■ **SET EXERCISE**: Copy all lines below exactly as written. Leave pictures out.

+++

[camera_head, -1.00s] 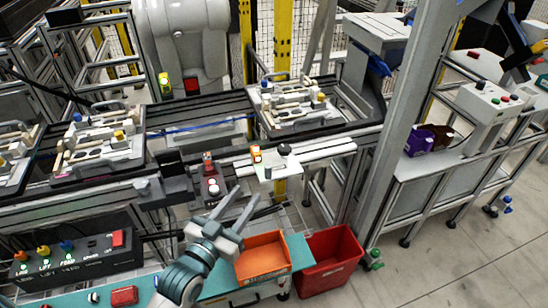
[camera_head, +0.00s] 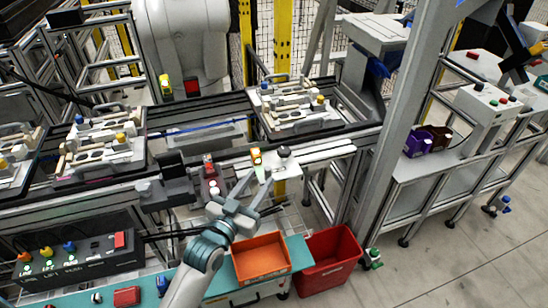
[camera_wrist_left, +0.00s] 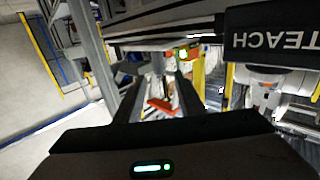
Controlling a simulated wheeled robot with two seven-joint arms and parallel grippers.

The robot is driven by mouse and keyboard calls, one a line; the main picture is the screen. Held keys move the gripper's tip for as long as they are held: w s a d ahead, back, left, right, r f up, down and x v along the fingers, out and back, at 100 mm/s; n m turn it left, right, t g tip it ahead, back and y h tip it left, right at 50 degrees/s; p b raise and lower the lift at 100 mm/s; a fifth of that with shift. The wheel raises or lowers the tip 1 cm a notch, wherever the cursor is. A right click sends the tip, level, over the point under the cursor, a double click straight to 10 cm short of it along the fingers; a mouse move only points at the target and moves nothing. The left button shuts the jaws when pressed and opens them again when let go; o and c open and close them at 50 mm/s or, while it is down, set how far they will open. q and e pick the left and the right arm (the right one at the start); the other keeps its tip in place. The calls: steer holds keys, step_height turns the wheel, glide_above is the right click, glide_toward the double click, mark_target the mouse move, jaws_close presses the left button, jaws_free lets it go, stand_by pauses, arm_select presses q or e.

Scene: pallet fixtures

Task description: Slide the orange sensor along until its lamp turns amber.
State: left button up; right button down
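The orange sensor (camera_head: 256,155) sits on the white plate at the rail, left of a dark round knob (camera_head: 283,152). It also shows in the left wrist view (camera_wrist_left: 193,48), beyond the fingers, with a small bright yellow-green spot on it. In the head view its lamp is too small to tell the colour surely. My left gripper (camera_head: 253,182) is open and empty, its fingers spread just below the sensor and pointing up at it. In the left wrist view the gripper (camera_wrist_left: 158,75) has a clear gap between its fingers. My right gripper is not in view.
An orange bin (camera_head: 262,262) and a red bin (camera_head: 329,265) stand below the gripper. A fixture pallet (camera_head: 290,98) lies behind the rail. A grey post (camera_head: 385,130) rises at right.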

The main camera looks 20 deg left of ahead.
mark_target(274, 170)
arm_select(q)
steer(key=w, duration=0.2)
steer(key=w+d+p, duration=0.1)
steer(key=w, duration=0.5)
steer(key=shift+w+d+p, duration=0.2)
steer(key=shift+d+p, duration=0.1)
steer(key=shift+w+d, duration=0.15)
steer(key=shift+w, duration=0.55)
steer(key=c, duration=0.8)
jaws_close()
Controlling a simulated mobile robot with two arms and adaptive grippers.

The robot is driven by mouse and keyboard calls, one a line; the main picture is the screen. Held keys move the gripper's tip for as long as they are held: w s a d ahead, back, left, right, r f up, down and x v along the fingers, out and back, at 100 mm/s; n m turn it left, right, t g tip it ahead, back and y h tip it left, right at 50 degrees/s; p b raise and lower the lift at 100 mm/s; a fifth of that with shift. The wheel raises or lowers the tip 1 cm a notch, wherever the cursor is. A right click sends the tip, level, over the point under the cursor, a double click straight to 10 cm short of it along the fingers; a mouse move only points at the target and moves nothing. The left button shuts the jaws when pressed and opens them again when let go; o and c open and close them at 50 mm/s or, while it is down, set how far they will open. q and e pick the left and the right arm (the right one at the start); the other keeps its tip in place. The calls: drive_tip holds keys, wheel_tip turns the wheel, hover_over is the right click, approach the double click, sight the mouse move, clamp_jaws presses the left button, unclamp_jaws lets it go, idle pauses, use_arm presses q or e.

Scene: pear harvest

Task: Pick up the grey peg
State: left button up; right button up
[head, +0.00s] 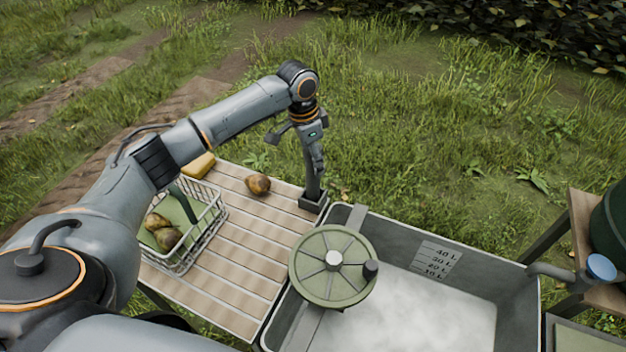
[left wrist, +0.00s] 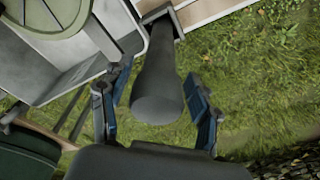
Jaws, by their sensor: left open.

+++

■ **SOLUTION**:
[camera_head, -1.00s] 
[camera_head, +0.00s] 
[camera_wrist_left, +0.00s] 
Controlling a simulated wheeled robot with two seven-joint arms and parallel grippers.

The robot is driven by mouse and keyboard calls, one a line; the main picture is the screen. Held keys move the gripper's tip for as long as they are held: w s a d ahead, back, left, right, r f up, down and x v along the fingers, out and back, at 100 mm/s; n m turn it left, right, t g tip it ahead, back and y h tip it left, right at 50 degrees/s; p b raise and lower the lift at 100 mm/s; a fifth of that with shift. The wheel raises or lowers the tip 1 cm a notch, wherever the cursor is. A right click sends the tip, level, over the point under the cursor, a double click straight to 10 cm short of it along the fingers; a mouse move only points at the target and moves nothing. The left button shuts the jaws when pressed and opens them again when let go; o and c open and close them at 50 mm/s or, while it is down, set how far they will open. q and e pick the left and the right arm (the right one at the start); the other keeps its tip in place. The calls: steer holds keys, step_height turns the wheel, glide_above is the right click, glide_toward the double click, mark_target the mouse move, jaws_close presses the left button, jaws_free lets it go, stand_by pauses, arm_select presses q or e.

Scene: pallet fixtures

Task description: Slide the orange sensor along until its lamp turns amber.
State: left button up; right button down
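The orange sensor (camera_head: 256,155) sits on the white plate at the rail, left of a dark round knob (camera_head: 283,152). It also shows in the left wrist view (camera_wrist_left: 193,48), beyond the fingers, with a small bright yellow-green spot on it. In the head view its lamp is too small to tell the colour surely. My left gripper (camera_head: 253,182) is open and empty, its fingers spread just below the sensor and pointing up at it. In the left wrist view the gripper (camera_wrist_left: 158,75) has a clear gap between its fingers. My right gripper is not in view.
An orange bin (camera_head: 262,262) and a red bin (camera_head: 329,265) stand below the gripper. A fixture pallet (camera_head: 290,98) lies behind the rail. A grey post (camera_head: 385,130) rises at right.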

The main camera looks 20 deg left of ahead.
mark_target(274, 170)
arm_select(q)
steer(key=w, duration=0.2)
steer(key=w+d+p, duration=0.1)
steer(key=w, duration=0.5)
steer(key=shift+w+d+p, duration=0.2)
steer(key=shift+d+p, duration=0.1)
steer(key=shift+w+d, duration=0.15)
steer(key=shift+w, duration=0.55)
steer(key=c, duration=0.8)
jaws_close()
Controlling a simulated mobile robot with two arms and adaptive grippers.

The robot is driven by mouse and keyboard calls, one a line; the main picture is the screen. Held keys move the gripper's tip for as long as they are held: w s a d ahead, back, left, right, r f up, down and x v along the fingers, out and back, at 100 mm/s; n m turn it left, right, t g tip it ahead, back and y h tip it left, right at 50 degrees/s; p b raise and lower the lift at 100 mm/s; a fifth of that with shift. The wheel raises or lowers the tip 1 cm a notch, wherever the cursor is. A right click sends the tip, level, over the point under the cursor, a double click straight to 10 cm short of it along the fingers; a mouse move only points at the target and moves nothing. The left button shuts the jaws when pressed and opens them again when let go; o and c open and close them at 50 mm/s or, while it is down, set how far they will open. q and e pick the left and the right arm (the right one at the start); the other keeps its tip in place. The calls: drive_tip holds keys, wheel_tip turns the wheel, hover_over is the right click, approach the double click, sight the mouse move, clamp_jaws presses the left button, unclamp_jaws lets it go, idle pauses, use_arm presses q or e.

Scene: pear harvest

Task: Pick up the grey peg
State: left button up; right button up
[head, +0.00s] 
[left wrist, +0.00s] 
Jaws, by their sensor: left open.

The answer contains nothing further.